Last weekend, my girlfriend and I went down to Palm Springs and Joshua Tree National Park. These are both located in a desert in Southern California. While there, we hiked and hoped to view desert wildflowers in bloom.

This picture shows Joshua trees, which the park was named after. The smaller plant to left is a yucca plant. And there is snow on the ground - it was cold and even snowed there, which is very rare for this part of California.

This picture shows the Bigelow cholla cactus in bloom. These cactus live at a lower altitude than the Joshua trees, so are in a different part of the park.

This picture shows Sylvia standing behind a beavertail cactus that is in bloom. This was the only one of these cacti which we saw in bloom - most did not look like they were even close to being ready to bloom yet.
シルビアさんは咲いたビーバー・テイル・サボテンの後ろにいた写真だ。

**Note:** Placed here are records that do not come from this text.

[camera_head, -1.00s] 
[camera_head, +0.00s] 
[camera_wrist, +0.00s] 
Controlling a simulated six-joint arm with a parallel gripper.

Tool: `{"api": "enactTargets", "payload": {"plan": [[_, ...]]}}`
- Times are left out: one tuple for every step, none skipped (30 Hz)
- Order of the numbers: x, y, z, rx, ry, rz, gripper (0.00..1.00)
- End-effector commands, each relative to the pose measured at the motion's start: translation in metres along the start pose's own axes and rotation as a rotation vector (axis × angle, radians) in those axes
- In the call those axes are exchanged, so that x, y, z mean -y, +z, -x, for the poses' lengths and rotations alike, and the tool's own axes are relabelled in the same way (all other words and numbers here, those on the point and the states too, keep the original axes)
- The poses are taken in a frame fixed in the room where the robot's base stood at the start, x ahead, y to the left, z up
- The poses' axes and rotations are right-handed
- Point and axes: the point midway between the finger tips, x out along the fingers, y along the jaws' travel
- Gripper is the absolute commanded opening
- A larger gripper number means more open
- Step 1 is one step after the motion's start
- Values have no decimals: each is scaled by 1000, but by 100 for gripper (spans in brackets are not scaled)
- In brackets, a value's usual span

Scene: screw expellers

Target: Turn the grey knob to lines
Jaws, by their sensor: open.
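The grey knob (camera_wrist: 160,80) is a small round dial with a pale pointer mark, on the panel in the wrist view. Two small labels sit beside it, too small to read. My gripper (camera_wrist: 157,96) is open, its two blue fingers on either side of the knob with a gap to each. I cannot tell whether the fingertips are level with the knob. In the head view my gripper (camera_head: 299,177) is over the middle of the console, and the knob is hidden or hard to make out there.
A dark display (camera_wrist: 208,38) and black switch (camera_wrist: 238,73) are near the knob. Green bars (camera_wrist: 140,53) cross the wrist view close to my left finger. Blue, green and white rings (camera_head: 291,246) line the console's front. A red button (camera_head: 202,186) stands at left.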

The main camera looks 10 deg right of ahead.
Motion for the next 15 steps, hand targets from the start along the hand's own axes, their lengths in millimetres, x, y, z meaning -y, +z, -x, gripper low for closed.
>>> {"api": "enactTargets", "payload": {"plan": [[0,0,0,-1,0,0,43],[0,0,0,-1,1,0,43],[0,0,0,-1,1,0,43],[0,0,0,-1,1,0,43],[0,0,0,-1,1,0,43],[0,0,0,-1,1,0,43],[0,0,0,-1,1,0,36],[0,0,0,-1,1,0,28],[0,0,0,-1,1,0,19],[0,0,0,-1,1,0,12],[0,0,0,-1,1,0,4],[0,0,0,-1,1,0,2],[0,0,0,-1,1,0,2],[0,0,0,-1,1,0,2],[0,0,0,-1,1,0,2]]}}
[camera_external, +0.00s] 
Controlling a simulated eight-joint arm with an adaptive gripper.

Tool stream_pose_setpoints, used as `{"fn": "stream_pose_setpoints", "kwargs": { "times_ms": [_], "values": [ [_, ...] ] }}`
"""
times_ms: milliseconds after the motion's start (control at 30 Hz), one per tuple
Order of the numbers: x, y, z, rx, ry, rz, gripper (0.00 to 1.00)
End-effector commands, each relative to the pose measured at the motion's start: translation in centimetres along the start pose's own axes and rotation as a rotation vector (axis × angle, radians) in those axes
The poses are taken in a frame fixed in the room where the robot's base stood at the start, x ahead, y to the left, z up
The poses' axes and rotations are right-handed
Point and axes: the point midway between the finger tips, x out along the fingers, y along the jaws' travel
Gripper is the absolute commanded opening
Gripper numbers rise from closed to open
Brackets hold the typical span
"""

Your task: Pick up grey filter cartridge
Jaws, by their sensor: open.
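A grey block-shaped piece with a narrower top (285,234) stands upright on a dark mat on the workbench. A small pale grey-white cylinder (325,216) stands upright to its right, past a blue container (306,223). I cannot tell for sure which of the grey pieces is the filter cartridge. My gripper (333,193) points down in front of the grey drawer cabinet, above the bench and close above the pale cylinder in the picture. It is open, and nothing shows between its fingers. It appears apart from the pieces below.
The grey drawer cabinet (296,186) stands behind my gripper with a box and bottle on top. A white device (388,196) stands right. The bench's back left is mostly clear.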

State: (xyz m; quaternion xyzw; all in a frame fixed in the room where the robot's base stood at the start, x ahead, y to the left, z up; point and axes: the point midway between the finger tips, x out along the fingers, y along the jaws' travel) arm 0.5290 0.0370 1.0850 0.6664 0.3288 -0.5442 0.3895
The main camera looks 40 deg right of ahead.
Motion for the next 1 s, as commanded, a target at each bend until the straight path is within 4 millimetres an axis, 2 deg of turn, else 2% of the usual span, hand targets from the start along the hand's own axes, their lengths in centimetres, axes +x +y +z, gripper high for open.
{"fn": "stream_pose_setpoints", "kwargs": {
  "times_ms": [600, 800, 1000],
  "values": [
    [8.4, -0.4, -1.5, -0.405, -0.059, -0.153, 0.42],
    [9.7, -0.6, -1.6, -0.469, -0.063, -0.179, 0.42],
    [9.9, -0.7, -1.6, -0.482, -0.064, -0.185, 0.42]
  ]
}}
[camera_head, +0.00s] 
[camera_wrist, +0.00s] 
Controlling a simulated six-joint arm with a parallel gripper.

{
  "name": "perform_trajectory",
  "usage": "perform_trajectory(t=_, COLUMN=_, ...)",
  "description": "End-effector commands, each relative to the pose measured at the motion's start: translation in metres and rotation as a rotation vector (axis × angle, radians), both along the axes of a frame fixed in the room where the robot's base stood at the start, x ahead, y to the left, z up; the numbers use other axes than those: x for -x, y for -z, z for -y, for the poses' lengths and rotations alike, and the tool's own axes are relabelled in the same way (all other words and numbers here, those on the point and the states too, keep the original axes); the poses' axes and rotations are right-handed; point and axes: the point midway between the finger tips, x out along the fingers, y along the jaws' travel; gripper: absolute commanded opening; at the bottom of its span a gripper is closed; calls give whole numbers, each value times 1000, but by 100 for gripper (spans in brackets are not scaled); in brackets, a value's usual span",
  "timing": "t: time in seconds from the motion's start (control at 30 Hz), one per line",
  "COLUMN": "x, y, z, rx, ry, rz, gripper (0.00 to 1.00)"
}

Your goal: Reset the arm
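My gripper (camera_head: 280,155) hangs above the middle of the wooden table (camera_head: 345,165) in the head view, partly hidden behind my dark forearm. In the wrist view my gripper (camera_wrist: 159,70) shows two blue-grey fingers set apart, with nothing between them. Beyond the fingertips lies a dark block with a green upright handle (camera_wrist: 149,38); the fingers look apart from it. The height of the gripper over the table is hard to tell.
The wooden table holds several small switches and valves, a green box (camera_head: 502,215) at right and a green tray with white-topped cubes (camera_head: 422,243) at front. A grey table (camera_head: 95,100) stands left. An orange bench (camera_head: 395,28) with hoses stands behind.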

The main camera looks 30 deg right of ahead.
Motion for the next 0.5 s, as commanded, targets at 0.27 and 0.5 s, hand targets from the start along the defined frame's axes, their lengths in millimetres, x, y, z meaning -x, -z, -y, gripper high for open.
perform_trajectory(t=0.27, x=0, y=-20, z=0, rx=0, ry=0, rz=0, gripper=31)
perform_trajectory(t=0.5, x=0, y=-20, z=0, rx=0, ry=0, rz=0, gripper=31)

そのビーバー・テイル・サボテンは一つで咲いた。 他のはもう少しいかかるだろう。

This is a picture of a barrel cactus in bloom. They produce these yellow blooms on their top. These cacti can get pretty large - this one was about 3 feet tall and a foot in diameter.

This picture is of a waterfall in Indian Canyon that we hiked to. Because of the recent rain and snow, there was a lot of water flowing through the waterfall.

The trip was a lot of fun.


Friday, March 10, 2006

3 candidates for US President?

CNN is reporting that Alan Greenspan is predicting that there will be a third candidate for President in one of the next two elections. He thinks this because the Democratic party promotes very liberal candidates, and the Republican party promotes very conservative candidates, leaving a lot of people in the center without representation. This leaves room for a well-financed, third party candidate to run in the center. It doesn't say whether he thinks that candidate will win.

I think that a moderate candidate would be a good thing, and I would probably vote for such a person.

CNN によるとアラン・グリーンスパンは2008年か2012年に大統領候補者3人を予測するそうだ。
中道派の資金力のある大統領候補者の余地がある。 その人は当選するそうじゃない。